What the exercise asks>
Begin with the line that contains "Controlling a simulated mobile" and continue down through the line that contains "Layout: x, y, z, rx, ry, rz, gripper"; reproduce those lines exactly and only those.

Exercise data>

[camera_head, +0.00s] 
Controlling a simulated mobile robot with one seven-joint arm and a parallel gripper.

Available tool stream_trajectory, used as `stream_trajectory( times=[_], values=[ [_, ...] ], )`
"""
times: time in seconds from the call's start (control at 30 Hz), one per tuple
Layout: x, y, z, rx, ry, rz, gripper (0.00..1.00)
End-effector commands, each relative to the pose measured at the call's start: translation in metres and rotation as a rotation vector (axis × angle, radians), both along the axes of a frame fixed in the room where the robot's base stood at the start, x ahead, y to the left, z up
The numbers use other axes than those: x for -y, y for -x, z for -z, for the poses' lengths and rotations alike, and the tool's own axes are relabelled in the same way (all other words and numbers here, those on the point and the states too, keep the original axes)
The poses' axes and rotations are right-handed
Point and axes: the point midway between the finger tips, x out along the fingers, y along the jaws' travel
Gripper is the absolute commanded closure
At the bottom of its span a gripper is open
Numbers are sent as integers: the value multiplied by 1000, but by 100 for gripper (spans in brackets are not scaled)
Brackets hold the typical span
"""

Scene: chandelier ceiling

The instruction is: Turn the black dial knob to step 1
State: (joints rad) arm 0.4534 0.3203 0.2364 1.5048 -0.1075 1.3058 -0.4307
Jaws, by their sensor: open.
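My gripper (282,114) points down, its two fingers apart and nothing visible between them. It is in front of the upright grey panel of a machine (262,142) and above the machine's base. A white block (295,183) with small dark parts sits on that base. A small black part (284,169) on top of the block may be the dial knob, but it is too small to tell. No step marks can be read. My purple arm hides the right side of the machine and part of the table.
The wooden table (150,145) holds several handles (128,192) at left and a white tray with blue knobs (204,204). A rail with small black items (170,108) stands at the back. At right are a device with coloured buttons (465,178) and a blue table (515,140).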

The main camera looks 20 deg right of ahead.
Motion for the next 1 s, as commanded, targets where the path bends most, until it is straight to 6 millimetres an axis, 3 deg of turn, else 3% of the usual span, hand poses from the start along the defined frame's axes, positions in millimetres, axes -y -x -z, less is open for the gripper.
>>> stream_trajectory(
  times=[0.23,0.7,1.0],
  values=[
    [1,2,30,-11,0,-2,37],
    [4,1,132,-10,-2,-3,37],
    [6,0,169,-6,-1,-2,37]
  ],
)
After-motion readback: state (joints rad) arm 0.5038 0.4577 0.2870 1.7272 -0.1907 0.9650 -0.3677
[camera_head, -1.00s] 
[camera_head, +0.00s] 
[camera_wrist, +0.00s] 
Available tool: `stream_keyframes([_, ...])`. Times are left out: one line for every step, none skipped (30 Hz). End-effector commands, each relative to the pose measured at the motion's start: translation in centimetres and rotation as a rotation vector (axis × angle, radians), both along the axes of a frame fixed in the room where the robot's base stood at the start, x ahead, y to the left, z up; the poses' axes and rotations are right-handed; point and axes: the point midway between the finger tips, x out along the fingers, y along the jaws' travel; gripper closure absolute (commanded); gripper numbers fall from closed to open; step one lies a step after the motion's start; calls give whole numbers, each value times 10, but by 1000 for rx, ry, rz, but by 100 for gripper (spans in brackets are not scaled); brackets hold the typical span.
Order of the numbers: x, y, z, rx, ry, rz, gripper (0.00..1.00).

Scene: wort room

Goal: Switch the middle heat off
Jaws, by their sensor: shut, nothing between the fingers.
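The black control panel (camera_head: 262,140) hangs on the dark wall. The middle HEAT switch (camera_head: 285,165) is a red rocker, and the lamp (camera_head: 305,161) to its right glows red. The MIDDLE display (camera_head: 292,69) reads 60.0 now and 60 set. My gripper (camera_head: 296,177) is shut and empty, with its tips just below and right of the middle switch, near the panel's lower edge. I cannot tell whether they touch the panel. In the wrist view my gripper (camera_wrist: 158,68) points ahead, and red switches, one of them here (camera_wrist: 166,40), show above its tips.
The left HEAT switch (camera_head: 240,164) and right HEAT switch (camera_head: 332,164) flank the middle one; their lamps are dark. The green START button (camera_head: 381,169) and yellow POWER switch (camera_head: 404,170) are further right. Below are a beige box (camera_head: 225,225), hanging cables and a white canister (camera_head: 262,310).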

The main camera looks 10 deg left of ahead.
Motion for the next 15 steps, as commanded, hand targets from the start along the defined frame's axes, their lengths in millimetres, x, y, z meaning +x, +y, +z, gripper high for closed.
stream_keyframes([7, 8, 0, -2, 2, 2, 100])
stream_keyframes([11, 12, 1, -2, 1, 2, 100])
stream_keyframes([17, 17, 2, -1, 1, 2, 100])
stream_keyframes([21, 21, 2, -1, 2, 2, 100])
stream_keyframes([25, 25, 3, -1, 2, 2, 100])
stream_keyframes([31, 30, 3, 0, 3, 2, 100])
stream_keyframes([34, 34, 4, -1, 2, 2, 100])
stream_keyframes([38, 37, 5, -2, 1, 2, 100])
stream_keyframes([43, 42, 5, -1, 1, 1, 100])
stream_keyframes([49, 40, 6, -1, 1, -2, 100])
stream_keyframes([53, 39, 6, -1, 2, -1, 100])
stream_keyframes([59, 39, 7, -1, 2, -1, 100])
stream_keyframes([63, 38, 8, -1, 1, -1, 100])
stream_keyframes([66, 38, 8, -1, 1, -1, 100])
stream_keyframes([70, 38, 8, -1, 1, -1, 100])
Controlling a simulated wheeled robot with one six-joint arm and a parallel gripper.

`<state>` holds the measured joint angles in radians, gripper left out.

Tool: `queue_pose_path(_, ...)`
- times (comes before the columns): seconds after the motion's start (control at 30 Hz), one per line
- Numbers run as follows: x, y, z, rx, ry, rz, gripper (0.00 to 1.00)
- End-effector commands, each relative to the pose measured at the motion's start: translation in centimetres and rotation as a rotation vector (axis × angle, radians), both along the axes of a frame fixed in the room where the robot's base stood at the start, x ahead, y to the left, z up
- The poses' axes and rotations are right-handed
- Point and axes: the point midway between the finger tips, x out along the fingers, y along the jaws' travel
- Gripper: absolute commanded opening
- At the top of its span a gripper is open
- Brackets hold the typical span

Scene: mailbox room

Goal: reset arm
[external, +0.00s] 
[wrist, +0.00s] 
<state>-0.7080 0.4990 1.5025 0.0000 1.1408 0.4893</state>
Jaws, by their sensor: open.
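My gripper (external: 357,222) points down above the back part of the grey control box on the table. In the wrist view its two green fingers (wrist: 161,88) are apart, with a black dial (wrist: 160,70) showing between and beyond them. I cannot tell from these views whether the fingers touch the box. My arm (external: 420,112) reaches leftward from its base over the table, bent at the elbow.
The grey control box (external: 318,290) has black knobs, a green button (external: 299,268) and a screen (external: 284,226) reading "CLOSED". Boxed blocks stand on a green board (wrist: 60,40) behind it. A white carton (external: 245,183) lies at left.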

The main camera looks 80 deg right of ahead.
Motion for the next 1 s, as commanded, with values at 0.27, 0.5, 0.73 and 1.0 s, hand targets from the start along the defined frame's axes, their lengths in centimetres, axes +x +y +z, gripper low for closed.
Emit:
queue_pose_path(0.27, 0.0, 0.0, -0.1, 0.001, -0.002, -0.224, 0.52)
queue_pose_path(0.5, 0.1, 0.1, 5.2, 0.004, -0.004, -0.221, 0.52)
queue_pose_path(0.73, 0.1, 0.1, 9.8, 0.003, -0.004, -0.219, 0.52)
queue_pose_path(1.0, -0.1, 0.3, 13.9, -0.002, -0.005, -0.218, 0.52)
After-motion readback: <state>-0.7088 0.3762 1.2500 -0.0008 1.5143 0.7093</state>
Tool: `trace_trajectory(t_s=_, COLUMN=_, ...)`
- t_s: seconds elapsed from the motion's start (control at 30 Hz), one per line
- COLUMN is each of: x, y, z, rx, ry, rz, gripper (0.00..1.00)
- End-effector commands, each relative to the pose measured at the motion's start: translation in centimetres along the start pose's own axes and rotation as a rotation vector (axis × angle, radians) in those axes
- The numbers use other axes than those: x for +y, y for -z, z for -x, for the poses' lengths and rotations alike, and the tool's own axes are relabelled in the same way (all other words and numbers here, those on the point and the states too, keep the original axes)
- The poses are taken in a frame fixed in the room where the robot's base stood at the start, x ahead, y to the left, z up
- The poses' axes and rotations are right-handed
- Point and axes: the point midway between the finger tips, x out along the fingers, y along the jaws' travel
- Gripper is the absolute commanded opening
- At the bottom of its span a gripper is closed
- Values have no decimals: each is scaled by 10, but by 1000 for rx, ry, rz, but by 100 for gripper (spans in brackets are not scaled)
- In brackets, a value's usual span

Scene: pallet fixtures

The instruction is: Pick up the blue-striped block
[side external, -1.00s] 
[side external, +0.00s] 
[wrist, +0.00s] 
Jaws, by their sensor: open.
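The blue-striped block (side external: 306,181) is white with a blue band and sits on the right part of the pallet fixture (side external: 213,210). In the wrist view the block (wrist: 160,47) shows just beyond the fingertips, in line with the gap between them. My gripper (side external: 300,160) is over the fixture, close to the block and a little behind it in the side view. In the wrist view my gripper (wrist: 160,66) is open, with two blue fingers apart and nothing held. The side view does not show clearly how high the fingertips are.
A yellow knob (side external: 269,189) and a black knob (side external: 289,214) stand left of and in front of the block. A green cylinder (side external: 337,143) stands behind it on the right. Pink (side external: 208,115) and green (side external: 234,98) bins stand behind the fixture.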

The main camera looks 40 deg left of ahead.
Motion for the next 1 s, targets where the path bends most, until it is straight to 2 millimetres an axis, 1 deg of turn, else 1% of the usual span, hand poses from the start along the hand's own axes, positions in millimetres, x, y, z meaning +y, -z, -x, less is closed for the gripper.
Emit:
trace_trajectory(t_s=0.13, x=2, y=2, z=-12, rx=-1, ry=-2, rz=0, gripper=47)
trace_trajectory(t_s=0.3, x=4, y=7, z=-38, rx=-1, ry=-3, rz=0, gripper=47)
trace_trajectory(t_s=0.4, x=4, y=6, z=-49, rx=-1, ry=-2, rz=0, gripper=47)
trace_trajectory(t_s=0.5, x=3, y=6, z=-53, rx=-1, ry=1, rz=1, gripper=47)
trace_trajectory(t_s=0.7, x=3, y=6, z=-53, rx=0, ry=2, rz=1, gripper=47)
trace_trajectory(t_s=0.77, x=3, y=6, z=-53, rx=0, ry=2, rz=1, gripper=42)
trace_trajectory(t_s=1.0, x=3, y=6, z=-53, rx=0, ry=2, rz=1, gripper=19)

Exercise solution>
Controlling a simulated mobile robot with one seven-joint arm and a parallel gripper.

Available tool stream_trajectory, used as `stream_trajectory( times=[_], values=[ [_, ...] ], )`
"""
times: time in seconds from the call's start (control at 30 Hz), one per tuple
Layout: x, y, z, rx, ry, rz, gripper (0.00..1.00)

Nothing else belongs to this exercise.